◆ What you have to do: A single run of lines is to be printed exactly: starting at the line with "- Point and" and ending at the line with "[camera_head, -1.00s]", both included. Leave the pictures out.

(Rows with robot tool calls)
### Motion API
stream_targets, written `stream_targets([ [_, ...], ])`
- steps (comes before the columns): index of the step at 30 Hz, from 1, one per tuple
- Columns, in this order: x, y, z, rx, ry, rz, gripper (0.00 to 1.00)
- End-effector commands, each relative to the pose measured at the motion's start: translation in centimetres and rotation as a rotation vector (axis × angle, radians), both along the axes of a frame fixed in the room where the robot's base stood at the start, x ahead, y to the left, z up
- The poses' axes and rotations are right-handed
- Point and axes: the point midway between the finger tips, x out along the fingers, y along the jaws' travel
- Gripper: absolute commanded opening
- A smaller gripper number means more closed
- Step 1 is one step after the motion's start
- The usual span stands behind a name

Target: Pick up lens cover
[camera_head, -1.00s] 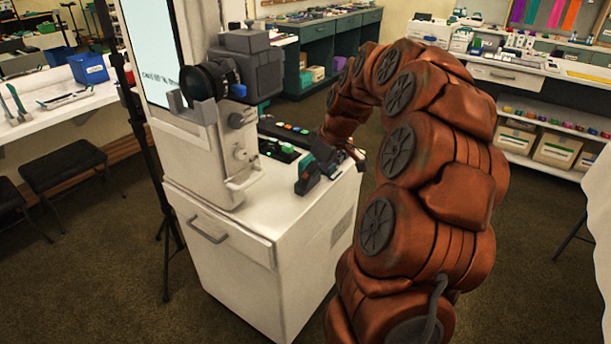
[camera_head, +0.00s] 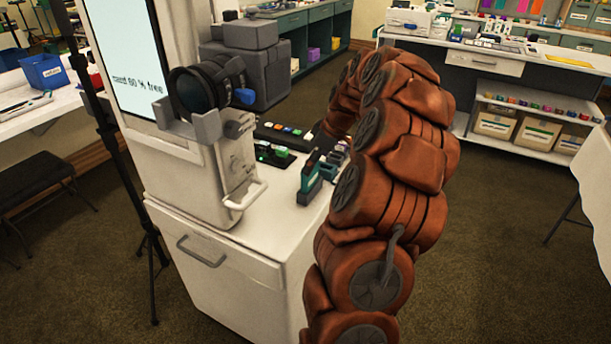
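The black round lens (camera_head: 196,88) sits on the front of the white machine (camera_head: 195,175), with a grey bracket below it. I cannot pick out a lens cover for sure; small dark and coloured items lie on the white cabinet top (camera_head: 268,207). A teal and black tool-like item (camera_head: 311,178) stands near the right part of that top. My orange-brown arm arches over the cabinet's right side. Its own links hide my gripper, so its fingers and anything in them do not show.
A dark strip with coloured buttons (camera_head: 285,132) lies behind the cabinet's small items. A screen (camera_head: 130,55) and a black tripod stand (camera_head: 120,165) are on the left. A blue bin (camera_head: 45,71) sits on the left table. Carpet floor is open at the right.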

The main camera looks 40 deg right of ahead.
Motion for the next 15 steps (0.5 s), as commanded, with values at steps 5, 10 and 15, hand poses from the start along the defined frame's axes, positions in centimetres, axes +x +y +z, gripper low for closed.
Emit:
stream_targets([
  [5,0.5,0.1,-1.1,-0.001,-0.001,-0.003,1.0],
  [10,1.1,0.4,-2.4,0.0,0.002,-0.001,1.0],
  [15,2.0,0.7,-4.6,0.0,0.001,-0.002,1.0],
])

* * *

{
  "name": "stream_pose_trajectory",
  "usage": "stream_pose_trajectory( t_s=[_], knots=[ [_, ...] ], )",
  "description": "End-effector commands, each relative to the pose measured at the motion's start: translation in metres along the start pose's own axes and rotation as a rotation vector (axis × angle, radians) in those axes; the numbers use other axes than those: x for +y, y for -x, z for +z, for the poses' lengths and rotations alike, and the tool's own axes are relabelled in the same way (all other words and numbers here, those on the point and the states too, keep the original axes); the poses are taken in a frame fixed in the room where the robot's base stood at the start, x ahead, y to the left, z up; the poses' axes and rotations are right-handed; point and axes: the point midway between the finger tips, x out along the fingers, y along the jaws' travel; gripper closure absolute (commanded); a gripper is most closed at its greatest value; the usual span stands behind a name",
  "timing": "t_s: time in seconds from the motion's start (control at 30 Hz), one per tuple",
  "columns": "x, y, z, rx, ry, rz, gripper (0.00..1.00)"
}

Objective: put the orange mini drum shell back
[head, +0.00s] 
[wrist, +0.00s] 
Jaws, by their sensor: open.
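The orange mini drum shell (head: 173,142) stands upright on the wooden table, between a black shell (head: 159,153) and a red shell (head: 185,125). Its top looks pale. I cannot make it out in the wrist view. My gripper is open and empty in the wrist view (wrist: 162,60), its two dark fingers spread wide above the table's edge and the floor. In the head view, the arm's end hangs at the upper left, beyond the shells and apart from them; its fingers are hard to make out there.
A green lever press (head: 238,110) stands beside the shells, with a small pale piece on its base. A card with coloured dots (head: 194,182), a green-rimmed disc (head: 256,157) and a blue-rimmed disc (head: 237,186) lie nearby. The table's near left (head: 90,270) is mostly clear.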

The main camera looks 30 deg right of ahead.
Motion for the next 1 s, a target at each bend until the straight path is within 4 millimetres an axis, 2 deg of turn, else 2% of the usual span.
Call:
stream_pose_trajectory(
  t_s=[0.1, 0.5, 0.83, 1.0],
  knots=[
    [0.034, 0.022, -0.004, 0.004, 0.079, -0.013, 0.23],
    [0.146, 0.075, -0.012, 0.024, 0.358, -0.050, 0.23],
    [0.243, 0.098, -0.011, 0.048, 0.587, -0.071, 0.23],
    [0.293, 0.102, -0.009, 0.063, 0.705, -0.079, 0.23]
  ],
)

◆ Full solution:
- Point and axes: the point midway between the finger tips, x out along the fingers, y along the jaws' travel
- Gripper: absolute commanded opening
- A smaller gripper number means more closed
- Step 1 is one step after the motion's start
- The usual span stands behind a name

Target: Pick up lens cover
[camera_head, -1.00s] 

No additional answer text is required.